[start of Records for processing]
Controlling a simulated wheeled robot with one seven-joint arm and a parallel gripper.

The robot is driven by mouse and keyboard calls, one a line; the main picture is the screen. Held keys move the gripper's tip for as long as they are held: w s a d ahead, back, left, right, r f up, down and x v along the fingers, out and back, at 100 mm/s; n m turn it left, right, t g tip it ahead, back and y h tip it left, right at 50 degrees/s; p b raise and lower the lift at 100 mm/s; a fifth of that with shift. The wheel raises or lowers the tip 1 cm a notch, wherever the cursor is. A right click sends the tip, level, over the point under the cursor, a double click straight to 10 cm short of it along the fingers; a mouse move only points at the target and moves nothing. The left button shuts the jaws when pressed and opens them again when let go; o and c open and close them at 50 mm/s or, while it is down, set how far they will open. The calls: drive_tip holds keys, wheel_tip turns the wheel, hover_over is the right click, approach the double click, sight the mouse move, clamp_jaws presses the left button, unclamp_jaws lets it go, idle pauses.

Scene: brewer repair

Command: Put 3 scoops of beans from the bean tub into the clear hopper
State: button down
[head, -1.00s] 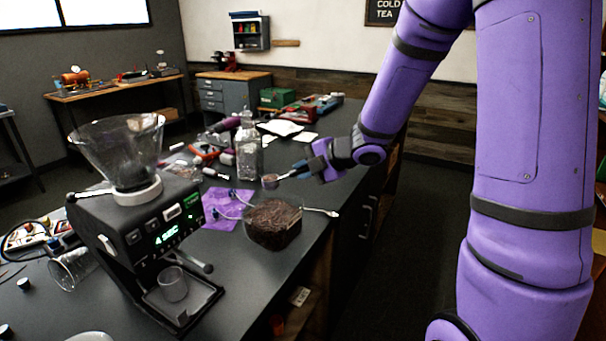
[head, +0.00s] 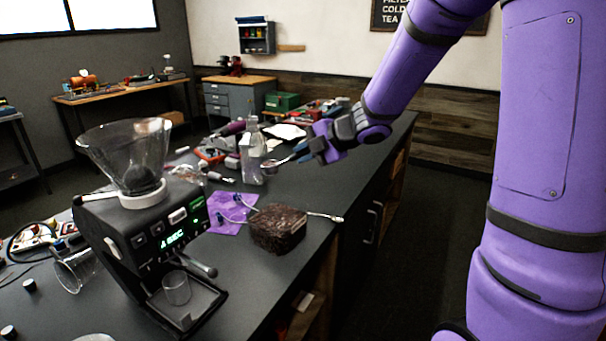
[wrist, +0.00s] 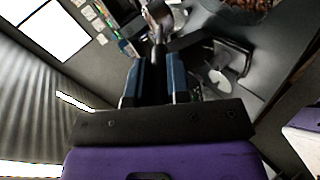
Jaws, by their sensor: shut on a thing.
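My gripper (head: 303,150) is shut on the handle of a small scoop (head: 271,168), held in the air above and behind the bean tub. In the wrist view the handle (wrist: 158,50) runs between the two blue fingers. I cannot tell for sure whether beans are in the scoop's bowl. The bean tub (head: 278,238) is a clear square container full of dark brown beans on the counter; part of it shows at the top right of the wrist view (wrist: 250,8). The clear hopper (head: 128,155), a wide open-topped cone, sits on the black grinder to the left and shows no clear heap of beans.
The black grinder (head: 130,235) has a lit green display and a small clear cup (head: 176,288) on its tray. A tall clear bottle (head: 251,155) stands behind the scoop. A purple cloth (head: 232,212) and a spoon (head: 326,216) lie by the tub. An overturned glass (head: 76,270) lies left.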

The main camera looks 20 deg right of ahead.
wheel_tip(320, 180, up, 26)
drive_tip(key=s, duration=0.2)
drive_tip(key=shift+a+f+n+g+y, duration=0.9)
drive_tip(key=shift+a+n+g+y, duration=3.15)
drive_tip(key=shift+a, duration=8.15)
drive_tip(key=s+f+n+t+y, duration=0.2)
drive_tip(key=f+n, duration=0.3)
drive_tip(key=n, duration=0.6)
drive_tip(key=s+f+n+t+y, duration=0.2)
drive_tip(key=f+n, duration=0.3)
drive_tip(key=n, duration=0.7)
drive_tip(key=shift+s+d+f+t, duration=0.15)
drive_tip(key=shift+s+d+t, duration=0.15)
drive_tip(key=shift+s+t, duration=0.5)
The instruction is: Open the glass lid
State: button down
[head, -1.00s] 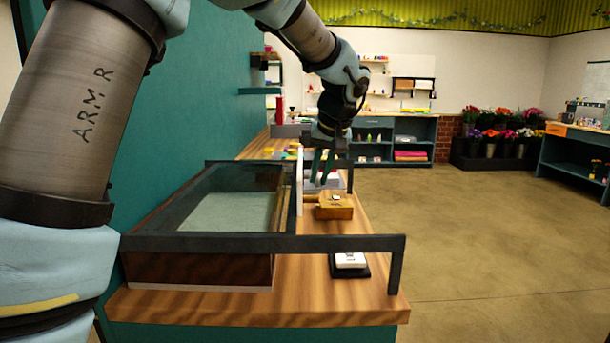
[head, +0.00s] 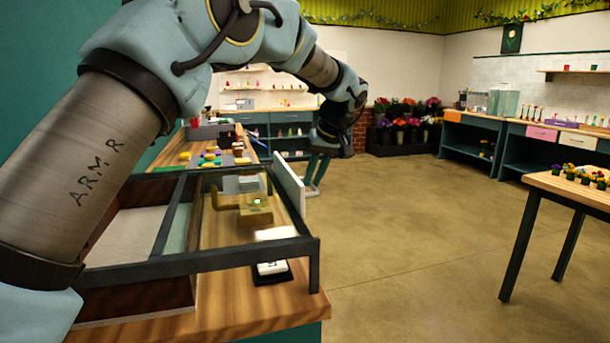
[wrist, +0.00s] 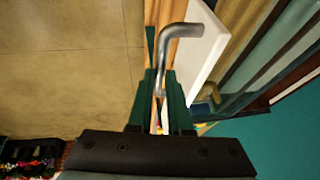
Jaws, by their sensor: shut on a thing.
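The glass lid (head: 232,238) is a dark-framed pane on dark rails. It lies to the right of the wooden box (head: 150,296), over the counter. The box's pale inside (head: 125,235) shows uncovered at the left. A white upright panel (head: 289,188) stands at the lid's right edge and also shows in the wrist view (wrist: 192,55). A bent metal handle (wrist: 182,29) stands out beside this panel. My gripper (wrist: 160,78) is shut on the handle's lower end between its teal fingers. In the head view my gripper (head: 317,172) is just right of the panel.
A brass block (head: 255,207) sits on the counter under the glass. A white item on a black base (head: 272,271) is by the front rail. Coloured pieces (head: 208,158) lie farther back. Open floor is at the right, with a table (head: 560,188) beyond.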

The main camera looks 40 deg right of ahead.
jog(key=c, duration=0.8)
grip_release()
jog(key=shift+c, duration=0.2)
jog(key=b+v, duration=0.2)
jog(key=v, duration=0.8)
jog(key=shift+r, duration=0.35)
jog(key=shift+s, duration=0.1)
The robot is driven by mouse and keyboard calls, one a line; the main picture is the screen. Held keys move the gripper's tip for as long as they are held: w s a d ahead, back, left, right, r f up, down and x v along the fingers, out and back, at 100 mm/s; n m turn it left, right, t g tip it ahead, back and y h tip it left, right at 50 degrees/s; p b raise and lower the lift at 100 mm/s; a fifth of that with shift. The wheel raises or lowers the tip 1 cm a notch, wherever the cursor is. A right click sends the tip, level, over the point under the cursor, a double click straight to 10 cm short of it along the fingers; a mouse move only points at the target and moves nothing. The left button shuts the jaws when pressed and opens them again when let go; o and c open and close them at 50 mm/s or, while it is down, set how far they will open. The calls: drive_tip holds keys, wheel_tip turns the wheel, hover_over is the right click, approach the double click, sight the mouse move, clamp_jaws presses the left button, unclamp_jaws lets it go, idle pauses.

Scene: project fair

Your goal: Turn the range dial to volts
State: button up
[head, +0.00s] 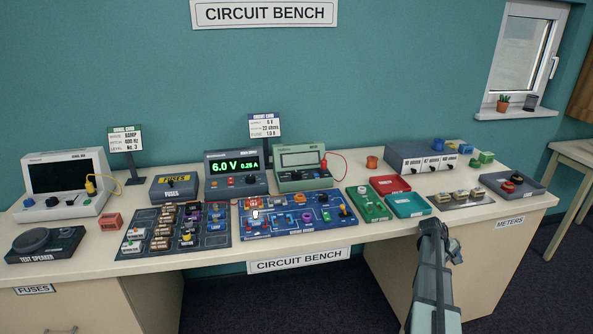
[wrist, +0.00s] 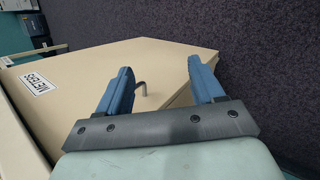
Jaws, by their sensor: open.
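A green meter (head: 302,166) with a pale display stands at the back middle of the bench in the head view. A red plug and red lead are at its right side. Its front controls are too small to read, so I cannot tell its range dial or where that points. My gripper (wrist: 157,68) is open and empty in the wrist view, its blue fingers apart in front of the cabinet side and dark floor. In the head view my arm rises at the bench's front edge, right of and well apart from the meter. The meter is not in the wrist view.
A power supply (head: 237,175) reading 6.0 V stands left of the meter. A blue circuit board (head: 297,228) lies in front of it.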

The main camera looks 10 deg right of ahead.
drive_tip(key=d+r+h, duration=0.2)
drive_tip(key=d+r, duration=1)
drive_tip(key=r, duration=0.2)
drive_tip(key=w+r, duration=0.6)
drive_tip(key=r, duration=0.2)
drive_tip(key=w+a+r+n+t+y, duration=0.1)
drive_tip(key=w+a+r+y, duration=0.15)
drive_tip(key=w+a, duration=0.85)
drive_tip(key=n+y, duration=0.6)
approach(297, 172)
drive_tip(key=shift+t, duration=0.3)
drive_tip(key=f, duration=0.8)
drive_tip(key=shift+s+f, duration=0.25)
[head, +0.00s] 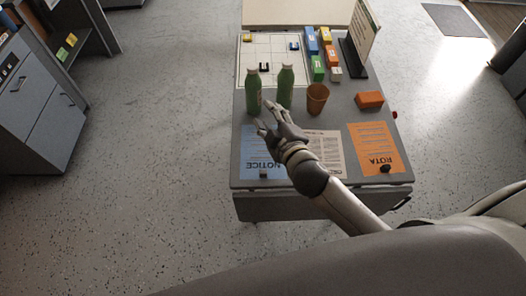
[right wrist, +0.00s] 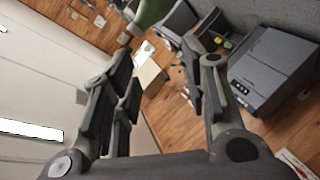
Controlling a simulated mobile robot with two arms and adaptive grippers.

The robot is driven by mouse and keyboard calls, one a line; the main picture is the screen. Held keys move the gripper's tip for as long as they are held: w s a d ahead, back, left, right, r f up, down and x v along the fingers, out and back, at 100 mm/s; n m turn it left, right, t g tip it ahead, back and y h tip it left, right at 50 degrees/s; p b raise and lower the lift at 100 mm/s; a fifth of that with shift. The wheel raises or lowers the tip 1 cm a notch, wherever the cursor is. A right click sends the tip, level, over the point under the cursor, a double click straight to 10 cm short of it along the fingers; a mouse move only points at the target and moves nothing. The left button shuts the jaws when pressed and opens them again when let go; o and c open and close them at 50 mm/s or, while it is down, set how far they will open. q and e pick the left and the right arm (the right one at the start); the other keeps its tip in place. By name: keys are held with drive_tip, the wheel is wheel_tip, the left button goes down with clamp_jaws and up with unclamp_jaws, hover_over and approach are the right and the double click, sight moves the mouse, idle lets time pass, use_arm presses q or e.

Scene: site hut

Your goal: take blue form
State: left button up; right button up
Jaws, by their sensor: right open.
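The blue form (head: 252,146), a sheet marked NOTICE, lies flat near the front left corner of the grey table (head: 310,182). A small dark object (head: 263,174) sits at its front edge. My right gripper (head: 264,116) is open and empty, above the form's right and far part, which it partly hides. Its spread fingers also show in the right wrist view (right wrist: 163,45), with nothing between them. My left gripper is in neither view.
Two green bottles (head: 253,92) (head: 285,88) stand just beyond my right gripper, with an orange-brown cup (head: 317,98) to their right. A cream sheet (head: 326,152) and an orange ROTA sheet (head: 374,143) lie right of the form. An orange block (head: 369,100) sits behind them.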

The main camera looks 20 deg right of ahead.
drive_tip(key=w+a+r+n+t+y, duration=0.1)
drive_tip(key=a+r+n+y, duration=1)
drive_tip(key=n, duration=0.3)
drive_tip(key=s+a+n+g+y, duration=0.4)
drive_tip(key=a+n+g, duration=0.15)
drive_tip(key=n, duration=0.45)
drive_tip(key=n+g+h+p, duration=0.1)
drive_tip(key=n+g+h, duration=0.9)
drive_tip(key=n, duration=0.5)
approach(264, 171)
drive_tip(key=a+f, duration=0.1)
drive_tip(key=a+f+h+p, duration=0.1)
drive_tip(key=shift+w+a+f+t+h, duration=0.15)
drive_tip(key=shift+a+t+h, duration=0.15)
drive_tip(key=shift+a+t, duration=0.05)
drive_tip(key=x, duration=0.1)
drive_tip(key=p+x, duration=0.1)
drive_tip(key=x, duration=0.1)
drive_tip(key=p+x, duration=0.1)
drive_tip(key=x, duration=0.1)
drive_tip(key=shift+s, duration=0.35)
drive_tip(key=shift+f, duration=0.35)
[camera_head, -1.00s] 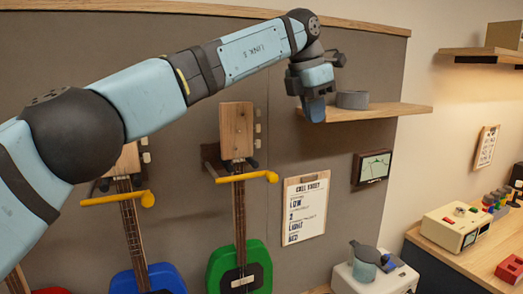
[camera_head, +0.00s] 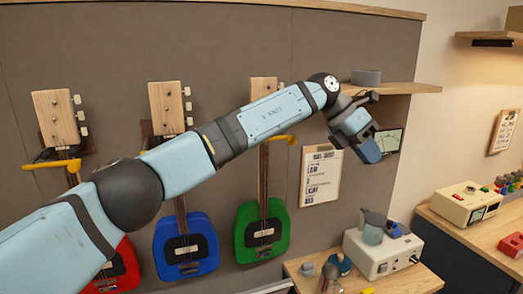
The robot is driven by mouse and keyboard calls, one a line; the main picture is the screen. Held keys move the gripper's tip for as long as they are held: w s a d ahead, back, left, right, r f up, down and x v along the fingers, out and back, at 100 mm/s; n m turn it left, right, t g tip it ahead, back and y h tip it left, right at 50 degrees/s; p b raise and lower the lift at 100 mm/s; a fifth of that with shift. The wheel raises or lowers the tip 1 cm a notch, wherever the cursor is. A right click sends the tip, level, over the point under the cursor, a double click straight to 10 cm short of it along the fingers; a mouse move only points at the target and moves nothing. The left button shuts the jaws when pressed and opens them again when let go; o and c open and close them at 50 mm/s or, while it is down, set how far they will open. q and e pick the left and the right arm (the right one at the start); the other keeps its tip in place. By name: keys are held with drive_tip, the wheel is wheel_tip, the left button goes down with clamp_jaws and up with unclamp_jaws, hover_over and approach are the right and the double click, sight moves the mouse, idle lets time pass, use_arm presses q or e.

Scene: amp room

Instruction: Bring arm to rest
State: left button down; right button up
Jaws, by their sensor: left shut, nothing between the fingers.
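My left arm comes in from the lower left and stretches across the view, in front of the hanging guitars. My left gripper (camera_head: 374,142) is at its end, below the wall shelf (camera_head: 385,88) and in front of a small framed meter (camera_head: 389,141). Its fingers point down to the right and look closed, with nothing seen between them. My right gripper is not in view.
Red (camera_head: 118,270), blue (camera_head: 186,246) and green (camera_head: 262,232) guitars hang on the grey wall panel. A grey roll (camera_head: 366,77) lies on the shelf. A clipboard (camera_head: 321,177) hangs below. A white box (camera_head: 382,252) stands on a wooden bench, right of centre.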

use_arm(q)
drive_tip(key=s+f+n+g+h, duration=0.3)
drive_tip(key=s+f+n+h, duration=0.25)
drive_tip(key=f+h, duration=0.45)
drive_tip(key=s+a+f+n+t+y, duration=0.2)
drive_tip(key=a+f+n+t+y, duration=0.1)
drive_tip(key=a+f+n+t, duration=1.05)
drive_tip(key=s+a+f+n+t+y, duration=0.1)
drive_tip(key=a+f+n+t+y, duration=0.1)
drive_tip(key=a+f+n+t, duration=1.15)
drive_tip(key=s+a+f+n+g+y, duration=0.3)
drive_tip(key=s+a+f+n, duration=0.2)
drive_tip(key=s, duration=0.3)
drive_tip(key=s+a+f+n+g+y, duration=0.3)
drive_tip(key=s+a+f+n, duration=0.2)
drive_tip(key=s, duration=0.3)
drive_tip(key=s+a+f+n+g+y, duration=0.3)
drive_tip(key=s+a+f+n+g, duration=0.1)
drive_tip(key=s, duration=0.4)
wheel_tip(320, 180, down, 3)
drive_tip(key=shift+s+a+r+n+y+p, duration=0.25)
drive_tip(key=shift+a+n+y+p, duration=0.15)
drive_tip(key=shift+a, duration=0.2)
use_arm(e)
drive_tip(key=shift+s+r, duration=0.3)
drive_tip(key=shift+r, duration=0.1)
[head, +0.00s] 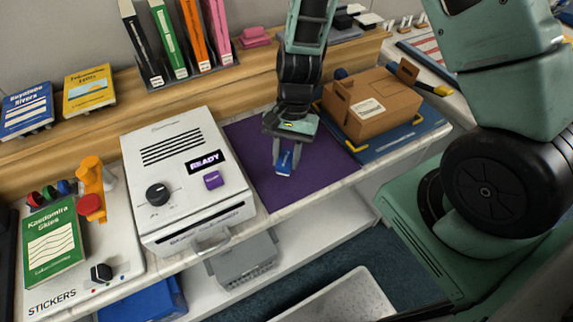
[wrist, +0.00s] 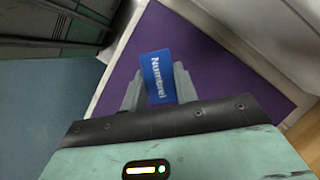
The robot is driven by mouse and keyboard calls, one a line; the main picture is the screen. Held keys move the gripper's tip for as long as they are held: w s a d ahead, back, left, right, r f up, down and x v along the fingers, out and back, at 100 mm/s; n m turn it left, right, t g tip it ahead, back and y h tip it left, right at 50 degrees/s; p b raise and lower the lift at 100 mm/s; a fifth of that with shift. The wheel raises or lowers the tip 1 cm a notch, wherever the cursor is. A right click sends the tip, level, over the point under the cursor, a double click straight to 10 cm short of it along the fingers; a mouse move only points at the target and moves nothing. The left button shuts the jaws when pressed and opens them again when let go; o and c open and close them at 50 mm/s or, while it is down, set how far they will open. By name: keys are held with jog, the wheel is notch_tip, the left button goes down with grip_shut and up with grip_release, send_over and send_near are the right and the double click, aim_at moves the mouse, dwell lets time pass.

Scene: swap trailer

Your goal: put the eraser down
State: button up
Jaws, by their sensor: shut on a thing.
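My gripper (head: 287,155) is over the purple mat (head: 247,140), between the white machine and the cardboard box. It is shut on the eraser (head: 284,162), a small blue block. In the wrist view the eraser (wrist: 158,77) shows white lettering that reads "Numbrei" and sits between the two fingers of my gripper (wrist: 158,88). The purple mat (wrist: 215,75) lies behind it in that view. I cannot tell whether the eraser touches the mat or is held just above it.
A white machine (head: 188,165) with a "READY" display stands left of the mat. A cardboard box (head: 372,105) sits on a blue board (head: 410,140) to the right. Upright binders (head: 180,45) stand on the wooden shelf behind. The mat around the eraser is bare.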

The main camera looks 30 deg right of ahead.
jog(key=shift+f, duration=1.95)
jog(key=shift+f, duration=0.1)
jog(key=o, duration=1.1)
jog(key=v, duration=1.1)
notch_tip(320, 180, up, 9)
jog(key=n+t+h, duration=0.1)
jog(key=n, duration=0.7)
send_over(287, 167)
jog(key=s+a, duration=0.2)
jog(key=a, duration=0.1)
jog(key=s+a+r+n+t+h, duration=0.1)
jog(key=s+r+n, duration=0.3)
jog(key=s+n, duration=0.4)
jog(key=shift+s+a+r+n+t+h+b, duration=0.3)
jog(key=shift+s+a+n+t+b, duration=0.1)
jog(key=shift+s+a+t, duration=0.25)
[end of Records for processing]
Stated exercise >>
Return every line from the records above that holds the word "Your".

Solved problem >>
Your goal: Turn the range dial to volts
Your goal: take blue form
Your goal: put the eraser down

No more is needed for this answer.